Google and Bing — the major players in the search engine field — each uses their own algorithms. (Bing now provides the search results for Yahoo!) Yahoo! started as a web directory (Yahoo is an acronym for “Yet Another Hierarchical Officious Oracle” and started as “Jerry and David’s Guide to the World Wide Web” after founders Jerry Yang and David Filo). The web quickly grew too big to manually catalog and place into directories, which is where Google came in. At this point, most search engines looked at keyword (the search term) density, which can be easily manipulated. Larry Page and Sergey Brin developed a method for using backlinks (links from one website to another) as votes of sorts. The more links to a website, the more popular that website was deemed to be. This in essence was the start of Google and why Google dominated. Google has since added many other factors to their algorithm (estimated at over 200) such as authority, context, page load speed, original content and more. You can find a comprehensive list here.
The factors each search engine uses are proprietary, though some have stated what some of the factors are. But if the factors are known, can web owners manipulate the website to rank higher? Yes and it even has a name: Black Hat SEO. When backlinks were a highly weighted factor, people created link farms — pages with nothing but links. Then Google created the concept of authority — is the page legit and who is linking to the page? The SEO field became a game of cat and mouse.
So, the search engines are consequently and frequently tweaking their algorithms to prevent abuse. Google recently announced the roll-out of Penguin 3.0, the latest algorithm which filters out poor quality sites. Changes are summarized here.

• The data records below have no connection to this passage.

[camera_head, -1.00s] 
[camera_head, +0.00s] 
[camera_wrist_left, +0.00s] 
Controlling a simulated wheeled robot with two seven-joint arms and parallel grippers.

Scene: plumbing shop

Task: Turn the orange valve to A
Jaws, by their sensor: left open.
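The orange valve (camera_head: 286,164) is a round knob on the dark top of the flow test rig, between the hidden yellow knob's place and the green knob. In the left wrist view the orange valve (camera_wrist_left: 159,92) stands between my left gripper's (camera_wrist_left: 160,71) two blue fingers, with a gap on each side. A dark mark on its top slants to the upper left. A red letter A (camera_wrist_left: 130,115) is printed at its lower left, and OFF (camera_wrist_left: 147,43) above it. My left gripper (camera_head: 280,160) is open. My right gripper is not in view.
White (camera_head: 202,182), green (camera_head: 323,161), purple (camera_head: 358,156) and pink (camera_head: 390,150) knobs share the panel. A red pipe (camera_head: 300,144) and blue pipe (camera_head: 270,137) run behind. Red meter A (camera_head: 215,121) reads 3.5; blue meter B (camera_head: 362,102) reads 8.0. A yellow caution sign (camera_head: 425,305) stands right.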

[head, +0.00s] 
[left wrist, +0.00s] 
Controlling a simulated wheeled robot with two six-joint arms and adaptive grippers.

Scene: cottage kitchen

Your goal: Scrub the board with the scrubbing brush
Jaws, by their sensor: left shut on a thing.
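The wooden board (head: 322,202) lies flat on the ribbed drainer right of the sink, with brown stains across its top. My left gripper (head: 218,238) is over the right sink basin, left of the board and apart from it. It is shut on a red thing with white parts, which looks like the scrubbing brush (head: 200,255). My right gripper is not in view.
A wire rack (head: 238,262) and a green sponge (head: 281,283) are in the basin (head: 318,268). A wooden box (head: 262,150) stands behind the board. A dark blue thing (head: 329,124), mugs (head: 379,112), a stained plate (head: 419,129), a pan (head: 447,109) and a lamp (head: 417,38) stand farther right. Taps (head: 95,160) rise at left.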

My take: look at what Google (or Bing) is trying to do. People use Google (or Bing or Yahoo!) because the results provided are relevant to the user’s search. If you use good content on your site, you will attract the users you seek. If you start playing games to attract customers (bad backlinks, keyword stuffing, unnatural copy), you will forever be playing cat and mouse with the search engines. And you may get banned, which they do to egregious violators. Really, just use good practices (such as proper page titles), make normal copy and if you have good content, the search engines will find out and rank you highly. They want to. And you won’t have to worry when Google rolls out the next version of Penguin or Panda.